On February 2, the Fourth Circuit held that an arbitration agreement “may not flatly and categorically renounce the authority of the federal statutes to which it is and must remain subject.” Because the arbitration agreement at issue sought to “avoid state and federal law and to game the entire system,” the three-judge panel concluded that the agreement was unenforceable.
In Hayes v. Delbert Services Corporation, Plaintiff originally filed a putative class action in the Eastern District of Virginia, alleging that Defendant Delbert Services Corporation violated the Fair Debt Collection Practices Act and the Telephone Consumer Protection Act. Plaintiff’s claims arose from a payday loan for which Delbert served as the servicing agent.

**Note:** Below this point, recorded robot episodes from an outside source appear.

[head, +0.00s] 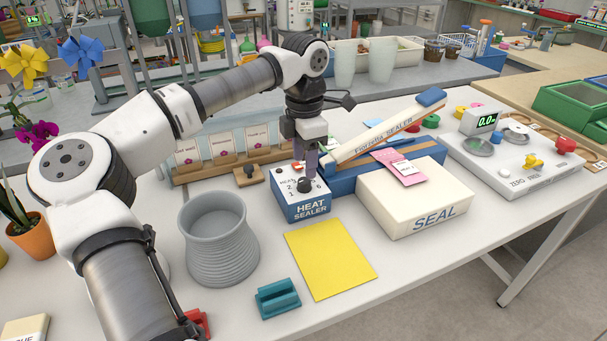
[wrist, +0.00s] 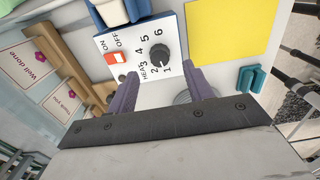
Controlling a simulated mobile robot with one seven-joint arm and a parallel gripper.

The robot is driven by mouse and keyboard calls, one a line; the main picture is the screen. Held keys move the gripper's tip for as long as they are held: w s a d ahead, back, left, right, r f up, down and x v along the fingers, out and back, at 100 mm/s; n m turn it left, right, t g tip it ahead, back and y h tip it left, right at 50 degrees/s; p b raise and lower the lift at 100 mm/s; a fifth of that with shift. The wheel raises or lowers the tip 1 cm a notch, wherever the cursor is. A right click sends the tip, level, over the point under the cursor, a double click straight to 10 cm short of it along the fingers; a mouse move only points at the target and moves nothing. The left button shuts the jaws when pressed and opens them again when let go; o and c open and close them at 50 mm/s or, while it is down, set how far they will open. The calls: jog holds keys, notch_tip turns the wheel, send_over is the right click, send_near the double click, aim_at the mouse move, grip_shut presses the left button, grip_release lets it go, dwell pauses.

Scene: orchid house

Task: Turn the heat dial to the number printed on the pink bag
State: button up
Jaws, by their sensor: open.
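The heat dial (wrist: 160,57) is a dark round knob on the white top of the blue heat sealer box (head: 301,208). Printed numbers up to 6 ring it; I cannot tell surely which one its mark points at. My gripper (wrist: 163,76) is open above the box, its two purple fingers apart and either side of the knob in the wrist view. In the head view my gripper (head: 306,168) points down over the dial, partly hiding the panel. The pink bag (head: 402,167) lies on the cream SEAL box (head: 420,202); its print is too small to read.
A red ON/OFF switch (wrist: 116,58) sits beside the dial. The sealer's raised arm (head: 385,130) slants up to the right. A grey ribbed pot (head: 218,245), a yellow sheet (head: 330,259) and a teal block (head: 278,298) stand or lie nearby. A wooden card rack (head: 225,164) is behind.

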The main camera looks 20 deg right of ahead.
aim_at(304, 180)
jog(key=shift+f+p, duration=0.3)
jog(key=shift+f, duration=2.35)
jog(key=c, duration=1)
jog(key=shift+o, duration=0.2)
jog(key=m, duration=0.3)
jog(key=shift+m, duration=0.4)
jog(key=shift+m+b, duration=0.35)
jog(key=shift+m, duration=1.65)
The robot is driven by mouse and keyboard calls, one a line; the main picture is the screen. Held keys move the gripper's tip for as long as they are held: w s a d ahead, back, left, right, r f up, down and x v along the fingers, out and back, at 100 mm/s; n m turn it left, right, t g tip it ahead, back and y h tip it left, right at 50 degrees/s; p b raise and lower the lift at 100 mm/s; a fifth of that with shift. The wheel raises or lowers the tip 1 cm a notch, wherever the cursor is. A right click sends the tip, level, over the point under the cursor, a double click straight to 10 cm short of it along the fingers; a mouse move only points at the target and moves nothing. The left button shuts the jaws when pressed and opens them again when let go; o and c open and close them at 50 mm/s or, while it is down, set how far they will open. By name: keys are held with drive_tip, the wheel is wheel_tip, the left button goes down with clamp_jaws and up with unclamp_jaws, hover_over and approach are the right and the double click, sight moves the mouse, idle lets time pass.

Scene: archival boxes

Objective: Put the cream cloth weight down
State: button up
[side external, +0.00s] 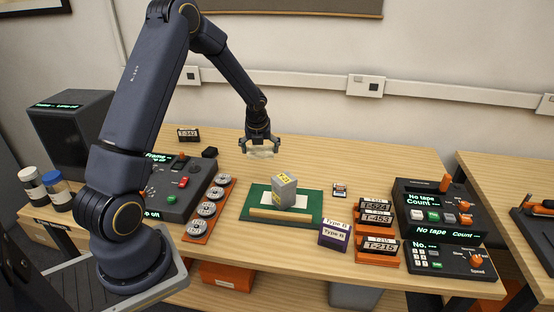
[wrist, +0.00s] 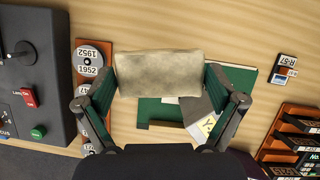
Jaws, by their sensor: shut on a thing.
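The cream cloth weight (side external: 259,152) is a small pale cushion held in the air above the table, behind the green mat. In the wrist view the cream cloth weight (wrist: 158,73) spans the space between the fingers. My gripper (side external: 261,146) is shut on it; the fingers of my gripper (wrist: 160,88) touch its left and right ends. Below it lies the green mat (side external: 310,212) with a white sheet and a wooden strip (side external: 280,215). A grey block with a yellow label (side external: 284,190) stands on the mat. In the wrist view the weight hides part of the mat.
An orange rack of round reels (side external: 207,210) and a dark control panel (side external: 172,190) stand left of the mat. A purple box (side external: 335,235), orange racks of labelled cassettes (side external: 376,220) and dark counter devices (side external: 440,215) stand right. The table behind the mat is mostly clear.

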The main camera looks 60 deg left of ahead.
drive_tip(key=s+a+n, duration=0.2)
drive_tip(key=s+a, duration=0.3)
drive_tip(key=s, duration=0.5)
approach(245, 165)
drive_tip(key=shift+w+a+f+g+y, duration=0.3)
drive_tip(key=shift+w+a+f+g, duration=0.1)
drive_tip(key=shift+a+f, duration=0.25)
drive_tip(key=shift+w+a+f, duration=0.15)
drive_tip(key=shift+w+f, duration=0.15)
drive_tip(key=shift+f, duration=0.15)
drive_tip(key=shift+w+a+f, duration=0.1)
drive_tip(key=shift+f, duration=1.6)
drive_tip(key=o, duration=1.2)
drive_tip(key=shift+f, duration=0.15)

The loan agreement between Hayes and the original lender provided that it was “subject solely to the exclusive laws and jurisdiction of the Cheyenne River Sioux Tribe,” and “no other state or federal law or regulation shall apply.” The agreement also provided that any dispute between the borrower and original lender shall be resolved by binding arbitration. Based on those provisions, Delbert moved to dismiss, claiming that the loan agreement’s forum selection clause barred Hayes from suing Delbert in federal court, and that the loan agreement required arbitration of the dispute. The district court agreed to compel arbitration.

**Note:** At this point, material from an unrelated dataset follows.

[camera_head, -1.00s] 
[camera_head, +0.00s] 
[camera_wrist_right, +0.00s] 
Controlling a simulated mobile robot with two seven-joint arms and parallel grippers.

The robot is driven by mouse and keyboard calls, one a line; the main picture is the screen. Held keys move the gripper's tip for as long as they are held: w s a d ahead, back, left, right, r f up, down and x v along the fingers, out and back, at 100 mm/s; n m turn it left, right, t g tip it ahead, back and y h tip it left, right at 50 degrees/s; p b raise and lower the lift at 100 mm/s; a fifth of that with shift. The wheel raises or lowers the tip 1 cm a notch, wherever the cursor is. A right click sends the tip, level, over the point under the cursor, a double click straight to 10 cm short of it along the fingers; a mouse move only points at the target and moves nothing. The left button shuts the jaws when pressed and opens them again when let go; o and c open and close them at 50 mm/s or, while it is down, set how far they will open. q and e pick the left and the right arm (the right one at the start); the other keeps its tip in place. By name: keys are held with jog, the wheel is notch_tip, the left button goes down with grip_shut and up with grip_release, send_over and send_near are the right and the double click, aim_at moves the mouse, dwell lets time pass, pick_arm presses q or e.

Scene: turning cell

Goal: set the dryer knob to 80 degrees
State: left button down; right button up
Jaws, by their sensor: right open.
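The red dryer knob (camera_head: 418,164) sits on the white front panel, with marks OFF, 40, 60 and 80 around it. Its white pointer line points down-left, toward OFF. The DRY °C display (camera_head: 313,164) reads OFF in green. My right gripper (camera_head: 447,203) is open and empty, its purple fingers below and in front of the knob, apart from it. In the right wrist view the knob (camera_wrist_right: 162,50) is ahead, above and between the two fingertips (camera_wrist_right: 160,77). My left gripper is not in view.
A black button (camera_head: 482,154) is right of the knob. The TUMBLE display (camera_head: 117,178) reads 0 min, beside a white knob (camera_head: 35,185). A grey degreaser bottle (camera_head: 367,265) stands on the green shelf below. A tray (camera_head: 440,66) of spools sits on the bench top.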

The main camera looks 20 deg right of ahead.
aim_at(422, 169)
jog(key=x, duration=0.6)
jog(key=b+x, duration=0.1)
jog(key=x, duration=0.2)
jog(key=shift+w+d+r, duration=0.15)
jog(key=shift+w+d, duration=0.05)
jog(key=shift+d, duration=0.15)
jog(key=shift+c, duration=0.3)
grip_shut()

However, the Fourth Circuit reversed and concluded that the arbitration agreement was unenforceable. “The agreement purportedly fashions a system of alternative dispute resolution while simultaneously rendering that system all but impotent through a categorical rejection of the requirements of state and federal law. The [Federal Arbitration Agreement (FAA)] does not protect the sort of arbitration agreement that unambiguously forbids an arbitration from even applying the applicable law.” In sum, the Court held: “This arbitration agreement fails for the fundamental reason that it purports to renounce wholesale the application of any federal law to the plaintiffs’ federal claims.”